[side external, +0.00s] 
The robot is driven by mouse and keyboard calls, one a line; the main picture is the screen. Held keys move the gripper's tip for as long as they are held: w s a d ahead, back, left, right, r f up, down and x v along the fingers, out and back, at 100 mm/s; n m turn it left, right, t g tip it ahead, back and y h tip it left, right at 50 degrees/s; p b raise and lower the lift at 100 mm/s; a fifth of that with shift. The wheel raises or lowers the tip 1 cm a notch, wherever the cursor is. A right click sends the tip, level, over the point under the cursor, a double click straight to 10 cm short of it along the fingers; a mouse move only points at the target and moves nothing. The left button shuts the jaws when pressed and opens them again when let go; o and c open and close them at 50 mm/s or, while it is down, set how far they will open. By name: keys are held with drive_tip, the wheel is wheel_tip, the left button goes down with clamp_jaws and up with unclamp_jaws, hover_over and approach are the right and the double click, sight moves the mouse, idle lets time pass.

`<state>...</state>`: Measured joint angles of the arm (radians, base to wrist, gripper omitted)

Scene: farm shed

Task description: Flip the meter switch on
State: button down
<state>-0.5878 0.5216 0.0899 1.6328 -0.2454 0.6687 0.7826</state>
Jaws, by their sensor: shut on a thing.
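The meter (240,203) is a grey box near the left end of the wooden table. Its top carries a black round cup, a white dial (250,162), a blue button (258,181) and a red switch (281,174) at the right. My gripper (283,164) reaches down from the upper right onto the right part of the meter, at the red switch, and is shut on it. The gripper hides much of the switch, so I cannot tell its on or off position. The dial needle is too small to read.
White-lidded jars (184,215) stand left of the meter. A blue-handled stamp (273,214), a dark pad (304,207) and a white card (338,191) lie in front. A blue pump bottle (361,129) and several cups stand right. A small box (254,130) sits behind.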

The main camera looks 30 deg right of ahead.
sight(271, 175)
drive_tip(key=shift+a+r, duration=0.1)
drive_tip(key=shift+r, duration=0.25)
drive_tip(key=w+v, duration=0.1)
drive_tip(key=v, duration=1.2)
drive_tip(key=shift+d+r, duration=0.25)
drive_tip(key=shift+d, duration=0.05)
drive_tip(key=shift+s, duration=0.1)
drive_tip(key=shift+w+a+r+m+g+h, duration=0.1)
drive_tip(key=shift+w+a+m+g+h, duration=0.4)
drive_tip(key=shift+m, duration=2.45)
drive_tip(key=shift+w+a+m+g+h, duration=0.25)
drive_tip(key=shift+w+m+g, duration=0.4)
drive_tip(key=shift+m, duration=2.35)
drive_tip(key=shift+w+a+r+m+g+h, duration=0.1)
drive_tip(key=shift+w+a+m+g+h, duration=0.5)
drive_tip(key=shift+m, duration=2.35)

_ _ _ _

What is being asked: Print the whole listing again, exactly.

Result of this exercise:
[side external, +0.00s] 
The robot is driven by mouse and keyboard calls, one a line; the main picture is the screen. Held keys move the gripper's tip for as long as they are held: w s a d ahead, back, left, right, r f up, down and x v along the fingers, out and back, at 100 mm/s; n m turn it left, right, t g tip it ahead, back and y h tip it left, right at 50 degrees/s; p b raise and lower the lift at 100 mm/s; a fifth of that with shift. The wheel raises or lowers the tip 1 cm a notch, wherever the cursor is. A right click sends the tip, level, over the point under the cursor, a double click straight to 10 cm short of it along the fingers; a mouse move only points at the target and moves nothing. The left button shuts the jaws when pressed and opens them again when let go; o and c open and close them at 50 mm/s or, while it is down, set how far they will open. By name: keys are held with drive_tip, the wheel is wheel_tip, the left button goes down with clamp_jaws and up with unclamp_jaws, hover_over and approach are the right and the double click, sight moves the mouse, idle lets time pass.

`<state>...</state>`: Measured joint angles of the arm (radians, base to wrist, gripper omitted)

Scene: farm shed

Task description: Flip the meter switch on
State: button down
<state>-0.5878 0.5216 0.0899 1.6328 -0.2454 0.6687 0.7826</state>
Jaws, by their sensor: shut on a thing.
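The meter (240,203) is a grey box near the left end of the wooden table. Its top carries a black round cup, a white dial (250,162), a blue button (258,181) and a red switch (281,174) at the right. My gripper (283,164) reaches down from the upper right onto the right part of the meter, at the red switch, and is shut on it. The gripper hides much of the switch, so I cannot tell its on or off position. The dial needle is too small to read.
White-lidded jars (184,215) stand left of the meter. A blue-handled stamp (273,214), a dark pad (304,207) and a white card (338,191) lie in front. A blue pump bottle (361,129) and several cups stand right. A small box (254,130) sits behind.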

The main camera looks 30 deg right of ahead.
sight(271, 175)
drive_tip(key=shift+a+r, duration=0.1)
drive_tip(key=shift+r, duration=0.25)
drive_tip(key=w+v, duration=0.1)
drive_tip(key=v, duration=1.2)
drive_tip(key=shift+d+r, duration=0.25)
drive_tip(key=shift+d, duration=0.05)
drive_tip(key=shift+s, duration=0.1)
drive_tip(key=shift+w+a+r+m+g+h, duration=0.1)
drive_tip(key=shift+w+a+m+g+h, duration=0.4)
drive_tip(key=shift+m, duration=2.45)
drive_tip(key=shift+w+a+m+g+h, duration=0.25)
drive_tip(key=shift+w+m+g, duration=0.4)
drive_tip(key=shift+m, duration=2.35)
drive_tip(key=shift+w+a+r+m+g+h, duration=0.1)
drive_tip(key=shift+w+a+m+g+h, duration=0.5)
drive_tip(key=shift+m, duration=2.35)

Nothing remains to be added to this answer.